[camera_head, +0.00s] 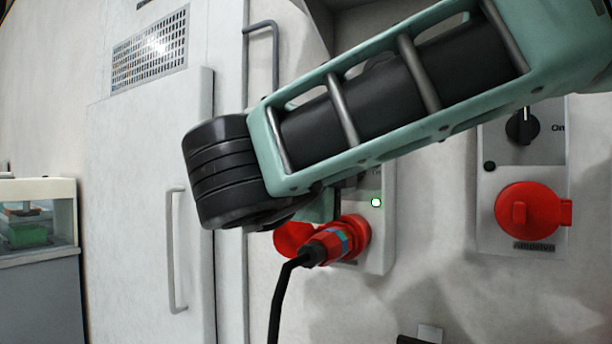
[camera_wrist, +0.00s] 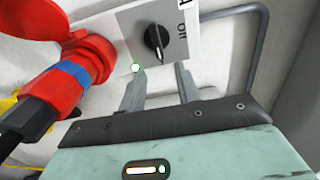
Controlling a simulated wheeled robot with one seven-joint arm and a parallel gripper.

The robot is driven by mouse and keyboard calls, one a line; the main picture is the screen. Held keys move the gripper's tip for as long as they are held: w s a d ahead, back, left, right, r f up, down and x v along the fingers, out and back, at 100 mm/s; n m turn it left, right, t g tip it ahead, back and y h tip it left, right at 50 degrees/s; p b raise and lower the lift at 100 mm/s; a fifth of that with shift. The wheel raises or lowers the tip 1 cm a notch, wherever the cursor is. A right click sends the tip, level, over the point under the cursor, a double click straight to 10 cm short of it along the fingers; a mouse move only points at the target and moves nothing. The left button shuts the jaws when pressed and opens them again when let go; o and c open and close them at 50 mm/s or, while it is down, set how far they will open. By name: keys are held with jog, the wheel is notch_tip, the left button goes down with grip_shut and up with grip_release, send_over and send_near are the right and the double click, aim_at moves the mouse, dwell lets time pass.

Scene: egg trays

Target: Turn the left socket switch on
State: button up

======

• [WHAT YOU SHOULD DO] Give again, exactly, the lines from the start of the data through the one holding "Controlling a simulated"; omit the pictures.

• [WRITTEN ANSWER]
[camera_head, +0.00s] 
[camera_wrist, +0.00s] 
Controlling a simulated wheeled robot with one seven-joint arm and a parallel gripper.

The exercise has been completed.